A quick glance at the succinct wine and beer list, and we couldn’t resist the Tiki-esque “Drunken Watermelon” ($14.95), the only mixed drink: a hollowed-out shell refilled with pulp swirled with chilled house sake. We also felt a bottle of Tozai Snow Maiden nigori ($15.95), a smooth yet stiff version of the rice wine, was in order. It came cleverly presented with shot glasses wedged in shaved ice.

Our first dish, bok choy ($6.95) dipped in a deep fryer and dusted with toasted walnuts, elicited an early, “I would definitely come back here,” from one of my companions. The other, enchanted by the plum-sweetened soy sauce, echoed, “This is wonderful—the flavor is drawn down the stalk.”

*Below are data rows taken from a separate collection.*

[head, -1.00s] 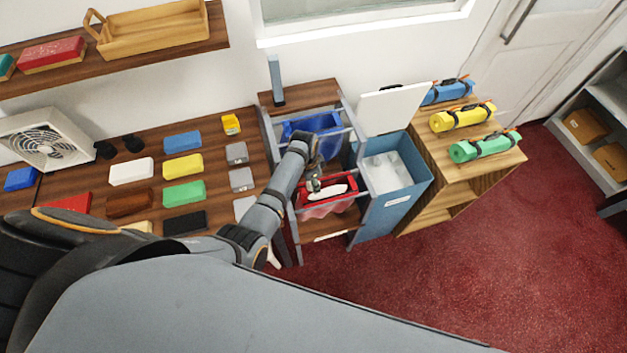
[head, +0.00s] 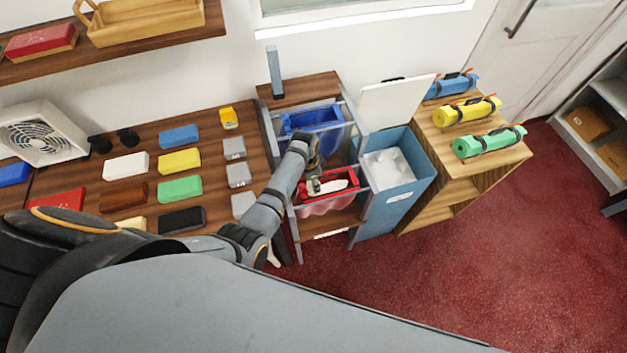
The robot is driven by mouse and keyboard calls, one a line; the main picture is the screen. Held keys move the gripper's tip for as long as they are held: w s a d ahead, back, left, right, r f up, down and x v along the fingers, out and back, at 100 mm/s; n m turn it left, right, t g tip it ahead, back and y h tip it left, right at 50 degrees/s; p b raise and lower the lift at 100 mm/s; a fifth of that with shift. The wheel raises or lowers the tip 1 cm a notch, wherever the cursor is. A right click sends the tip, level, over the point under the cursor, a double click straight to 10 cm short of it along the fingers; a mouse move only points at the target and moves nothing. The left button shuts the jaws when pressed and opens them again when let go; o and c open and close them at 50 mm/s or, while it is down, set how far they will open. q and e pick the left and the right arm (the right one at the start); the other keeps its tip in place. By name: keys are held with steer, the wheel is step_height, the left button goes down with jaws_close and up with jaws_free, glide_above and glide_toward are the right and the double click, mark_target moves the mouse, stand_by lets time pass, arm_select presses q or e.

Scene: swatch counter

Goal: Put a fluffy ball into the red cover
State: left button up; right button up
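The red cover (head: 345,199) hangs open in a metal frame, with its rim facing up and its lower part pale pink. A white shape shows inside its mouth; I cannot tell if it is a fluffy ball or the lining. My left gripper (head: 315,186) points down at the left part of the red cover's opening. It is small and partly hidden by its own arm, so its fingers are unclear. Pale white lumps, apparently fluffy balls (head: 390,169), lie in the blue bin (head: 398,203) to the right, under its raised white lid (head: 392,103). My right gripper is not in view.
A blue cover (head: 322,118) hangs behind the red one in the same frame. Coloured swatches (head: 180,188) and a fan (head: 38,138) are on the counter at left. Rolled bundles (head: 468,110) lie on a wooden shelf at right. The red floor at right is clear.

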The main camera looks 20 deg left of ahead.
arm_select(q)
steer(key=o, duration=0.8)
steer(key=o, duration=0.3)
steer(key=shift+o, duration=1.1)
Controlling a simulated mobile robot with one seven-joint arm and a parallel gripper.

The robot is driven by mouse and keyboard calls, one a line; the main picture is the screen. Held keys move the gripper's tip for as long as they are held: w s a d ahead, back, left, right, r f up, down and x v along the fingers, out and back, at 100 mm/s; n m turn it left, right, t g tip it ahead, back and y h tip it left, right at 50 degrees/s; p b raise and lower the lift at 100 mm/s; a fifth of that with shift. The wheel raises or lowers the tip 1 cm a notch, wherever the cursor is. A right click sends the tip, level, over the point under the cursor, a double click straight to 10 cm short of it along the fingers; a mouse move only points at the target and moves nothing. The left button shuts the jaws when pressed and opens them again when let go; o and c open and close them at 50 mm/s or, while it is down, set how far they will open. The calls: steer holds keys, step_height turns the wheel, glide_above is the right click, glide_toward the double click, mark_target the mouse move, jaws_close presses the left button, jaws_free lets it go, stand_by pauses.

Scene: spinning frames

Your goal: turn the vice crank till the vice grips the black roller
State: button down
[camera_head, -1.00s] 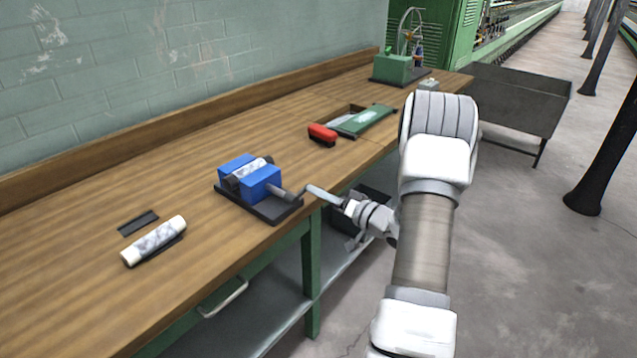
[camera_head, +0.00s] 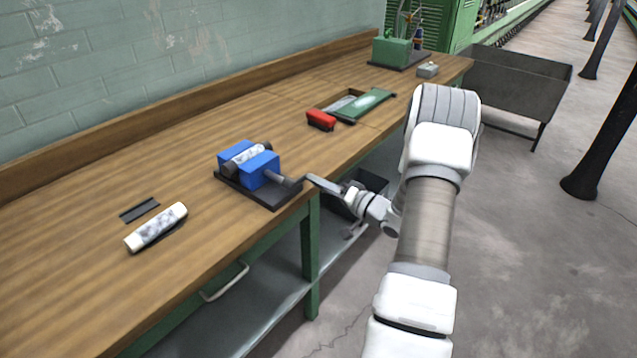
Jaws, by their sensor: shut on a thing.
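The blue vice (camera_head: 262,168) stands on a dark base plate (camera_head: 268,199) near the bench's front edge. The black roller (camera_head: 240,163), dark at its ends and with a pale, mottled middle, lies between the vice's two blue jaws. Whether both jaws touch it I cannot tell. A grey screw runs from the vice's right side to the grey crank (camera_head: 325,185), which reaches out past the bench edge. My gripper (camera_head: 350,194) is at the crank's outer end and shut on it; its fingers are small and partly hidden here.
A white mottled roller (camera_head: 157,228) and a dark flat strip (camera_head: 139,210) lie at the left. A red brush (camera_head: 321,120) and a green-framed tray (camera_head: 362,106) lie farther back. A dark bin (camera_head: 365,185) sits under the bench, near my gripper.

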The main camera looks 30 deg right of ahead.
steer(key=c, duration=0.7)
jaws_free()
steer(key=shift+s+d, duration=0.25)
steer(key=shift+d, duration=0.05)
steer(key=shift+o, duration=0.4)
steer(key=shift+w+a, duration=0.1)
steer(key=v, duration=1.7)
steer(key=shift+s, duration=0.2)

Spicy tuna tacos ($9.95) were a bright, beautiful combination of diced sushi-grade fish, crème fraiche, mashed avocado, fresh jalapeños and sweet segments of ruby-red Japanese citrus enveloped by crispy wonton shells.

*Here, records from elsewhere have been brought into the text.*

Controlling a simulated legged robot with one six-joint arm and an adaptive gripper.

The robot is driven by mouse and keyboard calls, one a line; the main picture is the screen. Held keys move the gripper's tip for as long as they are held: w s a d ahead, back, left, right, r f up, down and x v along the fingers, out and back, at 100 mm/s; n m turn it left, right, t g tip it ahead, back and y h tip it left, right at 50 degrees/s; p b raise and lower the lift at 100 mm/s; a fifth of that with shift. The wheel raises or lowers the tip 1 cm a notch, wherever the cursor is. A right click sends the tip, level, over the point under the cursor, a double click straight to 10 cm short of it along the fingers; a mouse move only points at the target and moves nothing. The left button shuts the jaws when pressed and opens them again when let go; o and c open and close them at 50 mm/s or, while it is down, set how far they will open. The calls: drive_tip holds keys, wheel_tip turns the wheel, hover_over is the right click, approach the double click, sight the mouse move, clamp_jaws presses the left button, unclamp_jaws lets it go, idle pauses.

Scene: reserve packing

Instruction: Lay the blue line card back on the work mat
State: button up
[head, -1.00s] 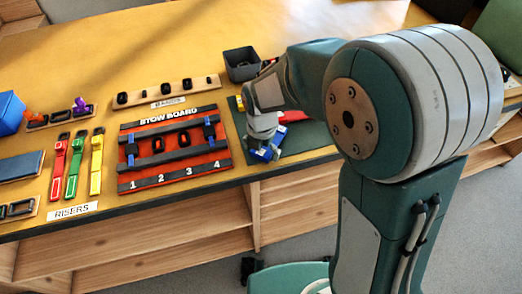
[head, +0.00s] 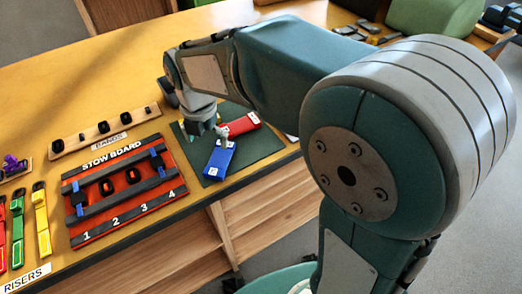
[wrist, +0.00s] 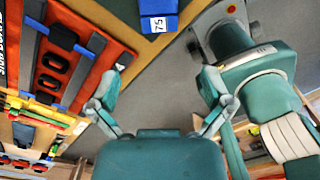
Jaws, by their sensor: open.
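The blue line card (head: 218,161), a flat blue piece with a white label, lies on the dark green work mat (head: 262,146) near its front edge in the head view. In the wrist view its labelled end (wrist: 158,9) shows at the top edge, marked 75. My gripper (head: 220,131) is over the mat, just behind the card. In the wrist view my gripper (wrist: 160,100) has its two fingers spread wide with nothing between them. The arm hides part of the mat's back side.
A red piece (head: 240,125) with a white label lies on the mat behind the blue card. The stow board (head: 123,190) lies left of the mat, with the bands rack (head: 107,130) behind it. The bare yellow table at the back left is clear.

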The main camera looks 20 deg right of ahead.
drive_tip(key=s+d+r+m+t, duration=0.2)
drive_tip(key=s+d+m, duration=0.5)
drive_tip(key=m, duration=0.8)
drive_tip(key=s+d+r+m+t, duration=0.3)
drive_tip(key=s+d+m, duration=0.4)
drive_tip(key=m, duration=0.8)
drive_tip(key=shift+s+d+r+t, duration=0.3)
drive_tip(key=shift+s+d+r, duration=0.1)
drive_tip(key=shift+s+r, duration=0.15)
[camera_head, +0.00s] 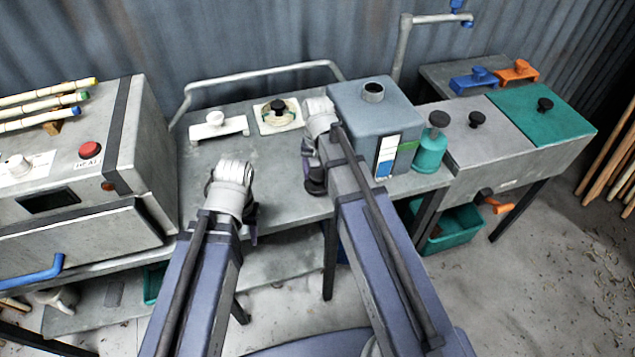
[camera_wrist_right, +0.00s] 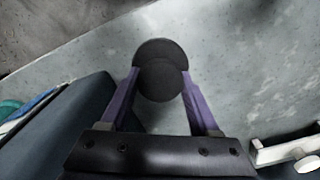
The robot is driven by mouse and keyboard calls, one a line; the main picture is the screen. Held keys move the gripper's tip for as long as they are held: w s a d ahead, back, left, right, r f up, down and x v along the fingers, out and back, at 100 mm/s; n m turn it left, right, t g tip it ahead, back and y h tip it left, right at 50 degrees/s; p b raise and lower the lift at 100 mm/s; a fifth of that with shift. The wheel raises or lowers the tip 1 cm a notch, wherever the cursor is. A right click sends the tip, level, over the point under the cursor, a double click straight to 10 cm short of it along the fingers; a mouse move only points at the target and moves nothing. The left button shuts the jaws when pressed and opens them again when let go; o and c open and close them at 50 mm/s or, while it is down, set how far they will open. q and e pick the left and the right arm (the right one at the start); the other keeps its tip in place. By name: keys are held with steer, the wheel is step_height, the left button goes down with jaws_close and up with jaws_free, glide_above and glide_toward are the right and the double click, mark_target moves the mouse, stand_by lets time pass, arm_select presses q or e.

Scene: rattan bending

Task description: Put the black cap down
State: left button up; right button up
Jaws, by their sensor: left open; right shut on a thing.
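The black cap (camera_wrist_right: 160,68) is round and dark, and sits between the purple fingertips of my right gripper (camera_wrist_right: 160,78) in the right wrist view. My right gripper is shut on it, over the grey bench top. In the head view my right gripper (camera_head: 314,182) is left of the blue-grey box; its own arm hides the cap there. My left gripper (camera_head: 252,236) is low at the front edge of the bench, mostly hidden behind its wrist, open, with nothing seen in it.
The blue-grey box (camera_head: 350,97) stands just right of my right gripper. A white plate with a black knob (camera_head: 278,107) and a white fixture (camera_head: 217,127) stand behind on the bench (camera_head: 275,180). A teal bottle (camera_head: 430,150) is farther right. Bare bench lies between my grippers.

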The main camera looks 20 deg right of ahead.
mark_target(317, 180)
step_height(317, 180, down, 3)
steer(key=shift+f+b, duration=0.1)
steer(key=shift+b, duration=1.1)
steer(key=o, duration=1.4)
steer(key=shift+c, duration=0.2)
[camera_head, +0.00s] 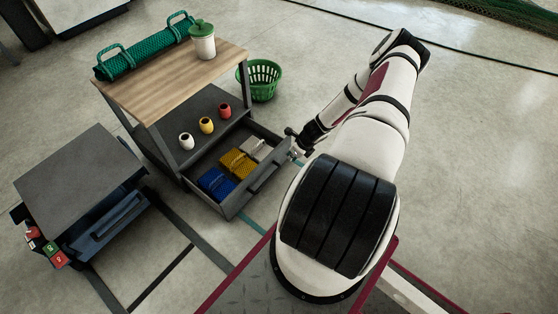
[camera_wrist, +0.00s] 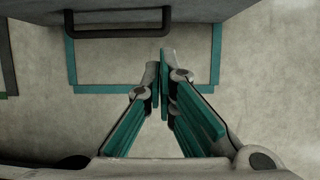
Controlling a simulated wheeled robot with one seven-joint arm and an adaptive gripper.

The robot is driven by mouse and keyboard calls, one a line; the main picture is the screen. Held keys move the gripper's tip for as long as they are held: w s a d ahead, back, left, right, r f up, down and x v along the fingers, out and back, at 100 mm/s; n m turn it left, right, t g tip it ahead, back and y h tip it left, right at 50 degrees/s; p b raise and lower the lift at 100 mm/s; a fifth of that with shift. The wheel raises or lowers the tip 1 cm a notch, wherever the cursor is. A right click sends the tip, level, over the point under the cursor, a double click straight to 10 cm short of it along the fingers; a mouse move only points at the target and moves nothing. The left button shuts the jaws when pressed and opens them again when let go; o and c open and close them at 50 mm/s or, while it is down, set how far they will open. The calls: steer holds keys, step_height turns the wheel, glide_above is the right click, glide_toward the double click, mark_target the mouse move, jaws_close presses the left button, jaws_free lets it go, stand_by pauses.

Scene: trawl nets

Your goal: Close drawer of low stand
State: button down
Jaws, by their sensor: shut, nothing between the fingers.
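A low grey stand (camera_head: 82,180) stands at the left, its dark blue-grey drawer (camera_head: 108,222) with a bar handle sticking out in front. A taller wooden-topped bench (camera_head: 165,78) stands behind it, with a grey drawer (camera_head: 228,204) pulled well out, holding blue, yellow and whitish bundles. My gripper (camera_head: 293,145) is near the right front corner of the bench drawer, far from the low stand. In the wrist view my gripper (camera_wrist: 162,68) is shut and empty over the floor. A grey panel with a dark handle (camera_wrist: 118,34) crosses the top there; contact is not visible.
White, yellow and red small pots (camera_head: 206,125) stand on the bench's lower shelf. A green basket (camera_head: 262,80) stands behind. Floor at the right is clear.

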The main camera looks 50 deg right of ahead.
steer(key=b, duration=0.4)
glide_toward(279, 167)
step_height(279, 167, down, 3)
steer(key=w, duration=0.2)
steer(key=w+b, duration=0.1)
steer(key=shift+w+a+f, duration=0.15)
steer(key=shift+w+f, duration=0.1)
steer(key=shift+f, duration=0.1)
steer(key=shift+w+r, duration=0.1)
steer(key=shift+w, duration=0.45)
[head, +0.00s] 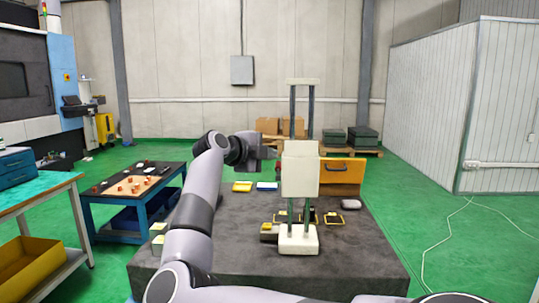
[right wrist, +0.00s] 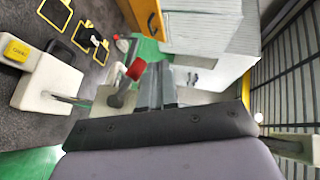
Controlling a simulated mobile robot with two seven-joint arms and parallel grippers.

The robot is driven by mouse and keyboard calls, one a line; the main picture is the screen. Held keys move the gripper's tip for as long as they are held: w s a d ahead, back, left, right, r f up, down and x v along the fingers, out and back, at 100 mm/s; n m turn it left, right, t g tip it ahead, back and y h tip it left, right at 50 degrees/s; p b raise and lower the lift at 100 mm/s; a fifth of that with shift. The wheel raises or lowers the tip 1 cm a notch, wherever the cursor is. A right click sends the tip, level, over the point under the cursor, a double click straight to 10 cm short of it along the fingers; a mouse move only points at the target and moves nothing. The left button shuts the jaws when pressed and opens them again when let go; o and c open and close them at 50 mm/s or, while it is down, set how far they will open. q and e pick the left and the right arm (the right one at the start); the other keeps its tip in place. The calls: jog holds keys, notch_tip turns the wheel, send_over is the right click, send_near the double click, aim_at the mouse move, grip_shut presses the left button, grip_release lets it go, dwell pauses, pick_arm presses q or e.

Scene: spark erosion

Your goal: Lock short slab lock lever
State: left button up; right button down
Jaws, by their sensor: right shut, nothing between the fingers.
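The fixture has a cream slab (head: 300,178) on two upright posts above a white base (head: 298,240). In the right wrist view the slab (right wrist: 98,108) shows sideways, with a red-tipped lever (right wrist: 136,69) at its face. The lever does not show clearly in the head view. My right gripper (head: 271,153) is at the slab's upper left side, pointing right. In the right wrist view its grey fingers (right wrist: 158,85) are shut and empty, close beside the lever; whether they touch it I cannot tell. My left gripper is not in view.
The fixture stands on a dark grey platform (head: 365,255). An orange panel (head: 345,178) is behind it to the right. Yellow-framed pads and a yellow-topped block (right wrist: 17,50) lie near the base. A blue-framed table (head: 92,208) stands left. The platform's right front is clear.

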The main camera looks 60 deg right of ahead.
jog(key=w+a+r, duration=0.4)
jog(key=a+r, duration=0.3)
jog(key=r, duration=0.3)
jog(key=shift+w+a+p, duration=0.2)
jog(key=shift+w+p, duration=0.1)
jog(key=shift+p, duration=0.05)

Like how the tacos didn’t square neatly into any one canon, the wagyu roll ($14.95) ventured into fusion territory, flirting with the West. The thinnest slices of seared heritage beef were laid atop a shrimp tempura roll with an aromatic balsamic-
truffle glaze. An earthy grilled octopus ($14.95) was a similar knockout, the flesh the right firm consistency.

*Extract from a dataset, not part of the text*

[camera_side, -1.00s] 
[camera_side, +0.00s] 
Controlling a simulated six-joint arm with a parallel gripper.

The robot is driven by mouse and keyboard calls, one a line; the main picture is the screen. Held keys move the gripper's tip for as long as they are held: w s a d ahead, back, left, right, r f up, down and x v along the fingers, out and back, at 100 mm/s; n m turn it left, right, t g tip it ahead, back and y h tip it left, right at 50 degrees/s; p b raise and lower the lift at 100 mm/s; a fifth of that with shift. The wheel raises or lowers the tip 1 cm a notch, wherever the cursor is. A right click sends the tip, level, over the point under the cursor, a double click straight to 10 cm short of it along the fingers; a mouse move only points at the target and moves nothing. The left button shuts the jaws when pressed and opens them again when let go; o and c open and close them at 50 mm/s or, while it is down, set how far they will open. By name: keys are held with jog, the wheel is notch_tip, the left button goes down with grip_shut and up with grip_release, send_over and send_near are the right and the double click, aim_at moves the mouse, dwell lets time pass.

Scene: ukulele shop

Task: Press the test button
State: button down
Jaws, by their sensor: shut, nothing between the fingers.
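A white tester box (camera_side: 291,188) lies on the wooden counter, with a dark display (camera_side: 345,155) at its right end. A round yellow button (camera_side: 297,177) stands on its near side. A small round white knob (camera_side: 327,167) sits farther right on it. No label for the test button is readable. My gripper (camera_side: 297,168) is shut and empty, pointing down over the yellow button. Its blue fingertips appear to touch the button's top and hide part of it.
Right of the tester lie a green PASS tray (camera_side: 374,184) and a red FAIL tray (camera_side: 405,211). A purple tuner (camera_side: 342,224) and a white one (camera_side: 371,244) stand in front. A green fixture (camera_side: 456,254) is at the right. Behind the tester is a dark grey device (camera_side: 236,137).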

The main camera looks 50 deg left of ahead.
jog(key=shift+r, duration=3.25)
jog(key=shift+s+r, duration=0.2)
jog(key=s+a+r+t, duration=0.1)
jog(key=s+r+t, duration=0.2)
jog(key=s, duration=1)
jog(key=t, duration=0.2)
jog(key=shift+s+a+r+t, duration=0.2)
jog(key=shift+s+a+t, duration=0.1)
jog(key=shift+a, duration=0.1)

As we were catching our breath, my friend pointed to the remnants: “They’re just too good to leave.”

Plates cleaned, our waiter brought new silverware and bowls for what we had been most looking forward to: Hokkaido
ramen ($16.95), dolsot bibimbap ($13.95) and galbi gui barbecued short ribs ($25.95).

We could instantly tell this mess of noodles was the antithesis of the mustard-yellow blocks cooked on many a college hot plate. Handmade daily, the grown-up version also came with a lengthy king crab leg, broth-poached egg and kernels of shaved corn. That broth, simmered for 17 hours, was rich and complex, with a gut-punch of spice sneaking in after a few spoonfuls.

Even though the barbecue items come with white rice and a pupu platter of tiny shareables (seaweed salad, kimchee, marinated veggies), I convinced my friends we needed bibimbap. The Korean dish of shredded carrots, mushrooms, sprouts, ground beef, fiery hot sauce and an egg is blended tableside with rice in a piping-hot stone bowl until a satisfying crunch forms along the edges.

To try any of the Korean DIY meats, you need to request a table with a grill. Our short ribs, delivered as wafer-thin squares of garlic-and-soy-marinated beef ready to be sizzled on our gilded dome, could be wrapped in crisp lettuce leaves with the various sides and condiments or savored alone. I did the latter with my lion’s share.

Nearly ready to loosen our belts and surrender, I slipped in an order of two desserts. “Sweets go straight to your heart, not your stomach,” our waiter encouraged.

He may be onto something, because in minutes we devoured “cocoa in a jar” ($8), a whimsical play on edible dirt. The mixture—bits of raspberries, smooth mochi (ice cream covered in gummy rice paste), squishy boba (jelly balls) and crunchy Oreos—deployed the layering of textures that had made other dishes so successful. We appreciated the infusion of green tea into crème brûlée ($6) as well.

When we got up to leave, we felt as if congratulations were in order. We did it! We relished every last bite. We also agreed that if fresh thinking on the usual pan-Asian formula is what you’re craving, you’ll reach nirvana at Zen.

 

Zen Asian BBQ   

10823 Tamiami Trail N., Naples, 239-260-7037, eatatzen.com. Open daily, 11:30 a.m. until midnight. Wheelchair accessible. Reservations encouraged.